--- start ---

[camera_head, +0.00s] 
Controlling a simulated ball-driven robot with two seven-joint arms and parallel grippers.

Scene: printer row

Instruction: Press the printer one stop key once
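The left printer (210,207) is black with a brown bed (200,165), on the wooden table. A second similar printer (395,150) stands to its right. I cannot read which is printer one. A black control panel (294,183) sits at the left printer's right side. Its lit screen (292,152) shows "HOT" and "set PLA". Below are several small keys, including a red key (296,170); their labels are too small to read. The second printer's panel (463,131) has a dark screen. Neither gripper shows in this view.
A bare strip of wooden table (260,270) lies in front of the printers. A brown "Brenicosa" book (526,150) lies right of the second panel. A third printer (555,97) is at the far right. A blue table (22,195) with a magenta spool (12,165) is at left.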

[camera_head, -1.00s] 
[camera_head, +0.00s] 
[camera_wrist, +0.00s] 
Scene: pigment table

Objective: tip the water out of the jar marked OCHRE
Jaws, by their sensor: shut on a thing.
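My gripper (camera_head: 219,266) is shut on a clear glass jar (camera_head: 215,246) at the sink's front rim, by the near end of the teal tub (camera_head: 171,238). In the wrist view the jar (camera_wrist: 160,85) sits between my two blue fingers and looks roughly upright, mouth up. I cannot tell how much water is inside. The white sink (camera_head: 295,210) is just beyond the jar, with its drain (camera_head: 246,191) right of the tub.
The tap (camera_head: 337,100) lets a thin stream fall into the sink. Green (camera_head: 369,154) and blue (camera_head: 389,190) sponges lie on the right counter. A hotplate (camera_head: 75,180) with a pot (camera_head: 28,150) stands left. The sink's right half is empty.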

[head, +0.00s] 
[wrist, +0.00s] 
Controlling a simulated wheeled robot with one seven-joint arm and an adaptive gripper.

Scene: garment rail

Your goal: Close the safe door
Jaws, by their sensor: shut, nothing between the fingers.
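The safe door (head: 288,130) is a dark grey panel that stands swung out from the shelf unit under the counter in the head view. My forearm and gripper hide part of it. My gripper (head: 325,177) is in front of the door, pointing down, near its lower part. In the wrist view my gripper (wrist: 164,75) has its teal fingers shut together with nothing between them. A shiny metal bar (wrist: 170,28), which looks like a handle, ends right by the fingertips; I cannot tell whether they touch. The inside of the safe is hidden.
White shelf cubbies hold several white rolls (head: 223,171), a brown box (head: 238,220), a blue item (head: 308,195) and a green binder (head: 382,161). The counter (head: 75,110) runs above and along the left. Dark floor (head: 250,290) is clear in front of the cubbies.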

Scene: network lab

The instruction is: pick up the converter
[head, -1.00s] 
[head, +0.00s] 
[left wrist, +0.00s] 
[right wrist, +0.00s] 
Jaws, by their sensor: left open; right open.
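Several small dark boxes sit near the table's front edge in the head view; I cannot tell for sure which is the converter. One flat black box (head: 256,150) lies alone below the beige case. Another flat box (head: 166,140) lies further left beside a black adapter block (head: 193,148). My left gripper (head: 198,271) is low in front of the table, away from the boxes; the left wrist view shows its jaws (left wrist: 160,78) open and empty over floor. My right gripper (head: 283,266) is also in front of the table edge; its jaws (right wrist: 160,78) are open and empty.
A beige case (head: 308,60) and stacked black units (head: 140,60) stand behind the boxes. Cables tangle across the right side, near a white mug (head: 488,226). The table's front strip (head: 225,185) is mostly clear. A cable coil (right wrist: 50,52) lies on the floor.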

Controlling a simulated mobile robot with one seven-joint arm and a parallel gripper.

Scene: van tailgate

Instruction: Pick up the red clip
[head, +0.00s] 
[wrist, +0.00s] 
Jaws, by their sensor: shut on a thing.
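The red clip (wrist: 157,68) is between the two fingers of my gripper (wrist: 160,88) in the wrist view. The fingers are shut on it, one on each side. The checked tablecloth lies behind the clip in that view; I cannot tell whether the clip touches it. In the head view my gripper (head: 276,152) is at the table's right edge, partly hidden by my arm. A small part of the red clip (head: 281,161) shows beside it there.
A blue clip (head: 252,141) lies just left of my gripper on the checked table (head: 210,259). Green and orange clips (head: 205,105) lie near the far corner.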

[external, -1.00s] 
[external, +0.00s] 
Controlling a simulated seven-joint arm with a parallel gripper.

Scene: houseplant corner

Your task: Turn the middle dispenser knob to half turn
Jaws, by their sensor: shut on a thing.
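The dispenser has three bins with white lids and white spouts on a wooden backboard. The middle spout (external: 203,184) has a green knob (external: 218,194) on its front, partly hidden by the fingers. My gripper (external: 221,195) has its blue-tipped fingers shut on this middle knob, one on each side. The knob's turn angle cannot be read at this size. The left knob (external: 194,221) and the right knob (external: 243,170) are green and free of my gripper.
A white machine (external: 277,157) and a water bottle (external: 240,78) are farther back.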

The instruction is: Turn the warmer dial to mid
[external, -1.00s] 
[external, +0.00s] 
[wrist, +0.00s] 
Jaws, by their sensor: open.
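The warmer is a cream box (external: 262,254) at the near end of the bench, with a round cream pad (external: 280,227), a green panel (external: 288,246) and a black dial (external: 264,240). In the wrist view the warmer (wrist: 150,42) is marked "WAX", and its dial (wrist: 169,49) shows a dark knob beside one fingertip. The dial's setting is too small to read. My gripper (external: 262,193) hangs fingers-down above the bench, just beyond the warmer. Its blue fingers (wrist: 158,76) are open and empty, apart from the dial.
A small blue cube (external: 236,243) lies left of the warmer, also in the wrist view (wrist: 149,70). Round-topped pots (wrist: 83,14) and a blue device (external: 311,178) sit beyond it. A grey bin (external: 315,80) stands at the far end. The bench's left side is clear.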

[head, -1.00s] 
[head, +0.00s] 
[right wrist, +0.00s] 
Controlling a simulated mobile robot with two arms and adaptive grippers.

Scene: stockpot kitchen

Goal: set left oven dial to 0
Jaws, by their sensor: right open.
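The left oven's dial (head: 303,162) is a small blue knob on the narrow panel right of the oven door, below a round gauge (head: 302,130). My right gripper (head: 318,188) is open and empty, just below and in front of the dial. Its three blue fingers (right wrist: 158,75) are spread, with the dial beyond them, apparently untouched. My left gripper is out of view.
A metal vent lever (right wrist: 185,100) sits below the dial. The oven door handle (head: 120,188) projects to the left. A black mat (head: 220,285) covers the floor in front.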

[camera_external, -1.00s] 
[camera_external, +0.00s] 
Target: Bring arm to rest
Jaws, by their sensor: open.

--- end ---

| Problem |
Please restate the records in full, word for word.

| Response to the task |
[camera_head, +0.00s] 
Controlling a simulated ball-driven robot with two seven-joint arms and parallel grippers.

Scene: printer row

Instruction: Press the printer one stop key once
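The left printer (210,207) is black with a brown bed (200,165), on the wooden table. A second similar printer (395,150) stands to its right. I cannot read which is printer one. A black control panel (294,183) sits at the left printer's right side. Its lit screen (292,152) shows "HOT" and "set PLA". Below are several small keys, including a red key (296,170); their labels are too small to read. The second printer's panel (463,131) has a dark screen. Neither gripper shows in this view.
A bare strip of wooden table (260,270) lies in front of the printers. A brown "Brenicosa" book (526,150) lies right of the second panel. A third printer (555,97) is at the far right. A blue table (22,195) with a magenta spool (12,165) is at left.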

[camera_head, -1.00s] 
[camera_head, +0.00s] 
[camera_wrist, +0.00s] 
Scene: pigment table

Objective: tip the water out of the jar marked OCHRE
Jaws, by their sensor: shut on a thing.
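My gripper (camera_head: 219,266) is shut on a clear glass jar (camera_head: 215,246) at the sink's front rim, by the near end of the teal tub (camera_head: 171,238). In the wrist view the jar (camera_wrist: 160,85) sits between my two blue fingers and looks roughly upright, mouth up. I cannot tell how much water is inside. The white sink (camera_head: 295,210) is just beyond the jar, with its drain (camera_head: 246,191) right of the tub.
The tap (camera_head: 337,100) lets a thin stream fall into the sink. Green (camera_head: 369,154) and blue (camera_head: 389,190) sponges lie on the right counter. A hotplate (camera_head: 75,180) with a pot (camera_head: 28,150) stands left. The sink's right half is empty.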

[head, +0.00s] 
[wrist, +0.00s] 
Controlling a simulated wheeled robot with one seven-joint arm and an adaptive gripper.

Scene: garment rail

Your goal: Close the safe door
Jaws, by their sensor: shut, nothing between the fingers.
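The safe door (head: 288,130) is a dark grey panel that stands swung out from the shelf unit under the counter in the head view. My forearm and gripper hide part of it. My gripper (head: 325,177) is in front of the door, pointing down, near its lower part. In the wrist view my gripper (wrist: 164,75) has its teal fingers shut together with nothing between them. A shiny metal bar (wrist: 170,28), which looks like a handle, ends right by the fingertips; I cannot tell whether they touch. The inside of the safe is hidden.
White shelf cubbies hold several white rolls (head: 223,171), a brown box (head: 238,220), a blue item (head: 308,195) and a green binder (head: 382,161). The counter (head: 75,110) runs above and along the left. Dark floor (head: 250,290) is clear in front of the cubbies.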

Scene: network lab

The instruction is: pick up the converter
[head, -1.00s] 
[head, +0.00s] 
[left wrist, +0.00s] 
[right wrist, +0.00s] 
Jaws, by their sensor: left open; right open.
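Several small dark boxes sit near the table's front edge in the head view; I cannot tell for sure which is the converter. One flat black box (head: 256,150) lies alone below the beige case. Another flat box (head: 166,140) lies further left beside a black adapter block (head: 193,148). My left gripper (head: 198,271) is low in front of the table, away from the boxes; the left wrist view shows its jaws (left wrist: 160,78) open and empty over floor. My right gripper (head: 283,266) is also in front of the table edge; its jaws (right wrist: 160,78) are open and empty.
A beige case (head: 308,60) and stacked black units (head: 140,60) stand behind the boxes. Cables tangle across the right side, near a white mug (head: 488,226). The table's front strip (head: 225,185) is mostly clear. A cable coil (right wrist: 50,52) lies on the floor.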

Controlling a simulated mobile robot with one seven-joint arm and a parallel gripper.

Scene: van tailgate

Instruction: Pick up the red clip
[head, +0.00s] 
[wrist, +0.00s] 
Jaws, by their sensor: shut on a thing.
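The red clip (wrist: 157,68) is between the two fingers of my gripper (wrist: 160,88) in the wrist view. The fingers are shut on it, one on each side. The checked tablecloth lies behind the clip in that view; I cannot tell whether the clip touches it. In the head view my gripper (head: 276,152) is at the table's right edge, partly hidden by my arm. A small part of the red clip (head: 281,161) shows beside it there.
A blue clip (head: 252,141) lies just left of my gripper on the checked table (head: 210,259). Green and orange clips (head: 205,105) lie near the far corner.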

[external, -1.00s] 
[external, +0.00s] 
Controlling a simulated seven-joint arm with a parallel gripper.

Scene: houseplant corner

Your task: Turn the middle dispenser knob to half turn
Jaws, by their sensor: shut on a thing.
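The dispenser has three bins with white lids and white spouts on a wooden backboard. The middle spout (external: 203,184) has a green knob (external: 218,194) on its front, partly hidden by the fingers. My gripper (external: 221,195) has its blue-tipped fingers shut on this middle knob, one on each side. The knob's turn angle cannot be read at this size. The left knob (external: 194,221) and the right knob (external: 243,170) are green and free of my gripper.
A white machine (external: 277,157) and a water bottle (external: 240,78) are farther back.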

The instruction is: Turn the warmer dial to mid
[external, -1.00s] 
[external, +0.00s] 
[wrist, +0.00s] 
Jaws, by their sensor: open.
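The warmer is a cream box (external: 262,254) at the near end of the bench, with a round cream pad (external: 280,227), a green panel (external: 288,246) and a black dial (external: 264,240). In the wrist view the warmer (wrist: 150,42) is marked "WAX", and its dial (wrist: 169,49) shows a dark knob beside one fingertip. The dial's setting is too small to read. My gripper (external: 262,193) hangs fingers-down above the bench, just beyond the warmer. Its blue fingers (wrist: 158,76) are open and empty, apart from the dial.
A small blue cube (external: 236,243) lies left of the warmer, also in the wrist view (wrist: 149,70). Round-topped pots (wrist: 83,14) and a blue device (external: 311,178) sit beyond it. A grey bin (external: 315,80) stands at the far end. The bench's left side is clear.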

[head, -1.00s] 
[head, +0.00s] 
[right wrist, +0.00s] 
Controlling a simulated mobile robot with two arms and adaptive grippers.

Scene: stockpot kitchen

Goal: set left oven dial to 0
Jaws, by their sensor: right open.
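The left oven's dial (head: 303,162) is a small blue knob on the narrow panel right of the oven door, below a round gauge (head: 302,130). My right gripper (head: 318,188) is open and empty, just below and in front of the dial. Its three blue fingers (right wrist: 158,75) are spread, with the dial beyond them, apparently untouched. My left gripper is out of view.
A metal vent lever (right wrist: 185,100) sits below the dial. The oven door handle (head: 120,188) projects to the left. A black mat (head: 220,285) covers the floor in front.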

[camera_external, -1.00s] 
[camera_external, +0.00s] 
Target: Bring arm to rest
Jaws, by their sensor: open.

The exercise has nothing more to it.